Exercise prompt: Work through the data line by line, gathering every line that has the word "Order".

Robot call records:
-------

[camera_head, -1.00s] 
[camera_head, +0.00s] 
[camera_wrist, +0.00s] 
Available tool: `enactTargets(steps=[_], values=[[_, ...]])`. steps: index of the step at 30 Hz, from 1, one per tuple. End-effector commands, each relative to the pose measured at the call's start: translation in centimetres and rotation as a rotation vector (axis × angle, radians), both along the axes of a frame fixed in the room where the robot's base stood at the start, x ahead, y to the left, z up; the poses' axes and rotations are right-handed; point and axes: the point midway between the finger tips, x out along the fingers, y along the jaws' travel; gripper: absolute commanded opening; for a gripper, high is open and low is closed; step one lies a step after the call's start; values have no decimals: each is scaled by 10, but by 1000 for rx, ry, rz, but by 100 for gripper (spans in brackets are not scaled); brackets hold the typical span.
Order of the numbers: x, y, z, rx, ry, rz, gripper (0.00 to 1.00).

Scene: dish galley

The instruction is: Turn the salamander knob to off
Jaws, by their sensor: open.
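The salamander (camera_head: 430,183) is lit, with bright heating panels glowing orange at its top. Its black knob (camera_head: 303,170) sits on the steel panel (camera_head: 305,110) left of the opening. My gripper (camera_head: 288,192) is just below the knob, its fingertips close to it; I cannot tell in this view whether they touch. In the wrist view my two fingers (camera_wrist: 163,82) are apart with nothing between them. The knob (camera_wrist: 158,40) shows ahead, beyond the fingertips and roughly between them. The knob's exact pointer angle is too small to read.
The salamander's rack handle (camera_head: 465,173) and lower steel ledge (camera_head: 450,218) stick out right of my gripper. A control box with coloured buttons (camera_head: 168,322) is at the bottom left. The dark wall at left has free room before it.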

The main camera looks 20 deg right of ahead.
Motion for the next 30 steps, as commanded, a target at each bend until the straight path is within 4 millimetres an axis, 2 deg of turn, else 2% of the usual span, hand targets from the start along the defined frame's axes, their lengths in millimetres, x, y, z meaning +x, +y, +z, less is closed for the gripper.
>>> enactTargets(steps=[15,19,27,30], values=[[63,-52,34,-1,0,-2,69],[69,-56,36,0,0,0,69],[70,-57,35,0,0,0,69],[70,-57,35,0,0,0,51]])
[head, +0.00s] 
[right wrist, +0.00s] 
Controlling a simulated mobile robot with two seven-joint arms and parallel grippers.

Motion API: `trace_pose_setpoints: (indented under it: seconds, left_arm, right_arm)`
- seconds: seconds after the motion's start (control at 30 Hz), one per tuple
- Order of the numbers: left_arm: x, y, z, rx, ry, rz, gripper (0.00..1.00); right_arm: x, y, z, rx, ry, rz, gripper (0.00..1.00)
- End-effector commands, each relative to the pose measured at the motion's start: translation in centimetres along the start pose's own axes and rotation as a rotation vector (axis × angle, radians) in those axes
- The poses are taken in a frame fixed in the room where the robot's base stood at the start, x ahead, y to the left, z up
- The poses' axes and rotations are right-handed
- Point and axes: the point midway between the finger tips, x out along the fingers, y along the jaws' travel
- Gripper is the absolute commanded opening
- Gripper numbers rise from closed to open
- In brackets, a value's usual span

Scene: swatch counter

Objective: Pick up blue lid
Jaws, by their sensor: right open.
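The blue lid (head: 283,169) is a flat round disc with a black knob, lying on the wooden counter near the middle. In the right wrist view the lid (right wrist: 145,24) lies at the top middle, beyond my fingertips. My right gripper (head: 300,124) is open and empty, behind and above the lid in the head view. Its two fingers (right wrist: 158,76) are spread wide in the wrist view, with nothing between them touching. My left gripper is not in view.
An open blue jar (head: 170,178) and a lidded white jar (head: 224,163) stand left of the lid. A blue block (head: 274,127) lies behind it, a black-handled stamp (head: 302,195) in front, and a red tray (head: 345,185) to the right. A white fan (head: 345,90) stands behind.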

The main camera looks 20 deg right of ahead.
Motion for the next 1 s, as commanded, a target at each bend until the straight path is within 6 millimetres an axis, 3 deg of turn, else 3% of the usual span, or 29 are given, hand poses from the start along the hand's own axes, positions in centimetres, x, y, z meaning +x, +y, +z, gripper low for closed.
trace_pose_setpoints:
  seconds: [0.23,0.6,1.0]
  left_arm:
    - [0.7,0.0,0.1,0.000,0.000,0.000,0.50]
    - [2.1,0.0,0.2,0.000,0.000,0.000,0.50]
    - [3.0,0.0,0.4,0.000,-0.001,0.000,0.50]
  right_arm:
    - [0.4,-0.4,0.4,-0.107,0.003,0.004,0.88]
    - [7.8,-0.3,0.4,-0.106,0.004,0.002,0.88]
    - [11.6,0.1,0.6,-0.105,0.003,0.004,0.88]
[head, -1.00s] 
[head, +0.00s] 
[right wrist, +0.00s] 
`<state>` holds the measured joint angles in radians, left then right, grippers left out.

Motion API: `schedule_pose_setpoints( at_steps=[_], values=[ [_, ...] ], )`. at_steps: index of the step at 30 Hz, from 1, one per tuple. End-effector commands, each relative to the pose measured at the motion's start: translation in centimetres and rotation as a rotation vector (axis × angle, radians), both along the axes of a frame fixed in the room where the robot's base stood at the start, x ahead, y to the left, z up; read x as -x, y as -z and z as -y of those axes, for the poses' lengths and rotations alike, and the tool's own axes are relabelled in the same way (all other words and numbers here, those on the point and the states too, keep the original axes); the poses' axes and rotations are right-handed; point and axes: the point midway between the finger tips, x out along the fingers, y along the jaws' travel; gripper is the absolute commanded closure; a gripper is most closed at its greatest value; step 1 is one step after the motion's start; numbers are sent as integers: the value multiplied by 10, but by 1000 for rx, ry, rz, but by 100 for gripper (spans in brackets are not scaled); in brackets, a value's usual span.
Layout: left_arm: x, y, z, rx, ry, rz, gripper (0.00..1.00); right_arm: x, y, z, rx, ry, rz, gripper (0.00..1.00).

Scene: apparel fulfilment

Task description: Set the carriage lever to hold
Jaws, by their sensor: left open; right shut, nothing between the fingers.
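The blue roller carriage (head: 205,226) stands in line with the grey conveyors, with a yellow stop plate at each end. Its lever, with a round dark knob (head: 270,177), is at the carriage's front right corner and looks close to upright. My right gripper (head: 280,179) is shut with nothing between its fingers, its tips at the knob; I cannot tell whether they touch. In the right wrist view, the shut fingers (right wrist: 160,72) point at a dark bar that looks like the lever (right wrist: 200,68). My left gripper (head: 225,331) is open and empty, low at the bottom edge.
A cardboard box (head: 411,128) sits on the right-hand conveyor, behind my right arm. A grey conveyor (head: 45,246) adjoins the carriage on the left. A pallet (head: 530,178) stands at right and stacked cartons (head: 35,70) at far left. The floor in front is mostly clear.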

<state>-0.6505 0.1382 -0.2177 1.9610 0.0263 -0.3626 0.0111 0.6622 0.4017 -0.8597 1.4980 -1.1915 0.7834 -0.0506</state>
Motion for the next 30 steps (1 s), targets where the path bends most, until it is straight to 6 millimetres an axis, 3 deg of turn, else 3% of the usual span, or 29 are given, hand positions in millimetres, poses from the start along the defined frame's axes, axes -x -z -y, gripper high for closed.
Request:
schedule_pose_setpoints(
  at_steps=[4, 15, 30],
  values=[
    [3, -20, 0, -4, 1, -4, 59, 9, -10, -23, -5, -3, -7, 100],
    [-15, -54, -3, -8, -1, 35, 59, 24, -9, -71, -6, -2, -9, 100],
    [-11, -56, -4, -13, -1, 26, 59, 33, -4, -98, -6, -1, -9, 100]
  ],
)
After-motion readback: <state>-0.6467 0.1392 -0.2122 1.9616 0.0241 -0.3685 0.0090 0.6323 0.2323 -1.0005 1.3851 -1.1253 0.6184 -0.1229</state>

-------

Answer for this exercise:
Order of the numbers: x, y, z, rx, ry, rz, gripper (0.00 to 1.00).
- Order of the numbers: left_arm: x, y, z, rx, ry, rz, gripper (0.00..1.00); right_arm: x, y, z, rx, ry, rz, gripper (0.00..1.00)

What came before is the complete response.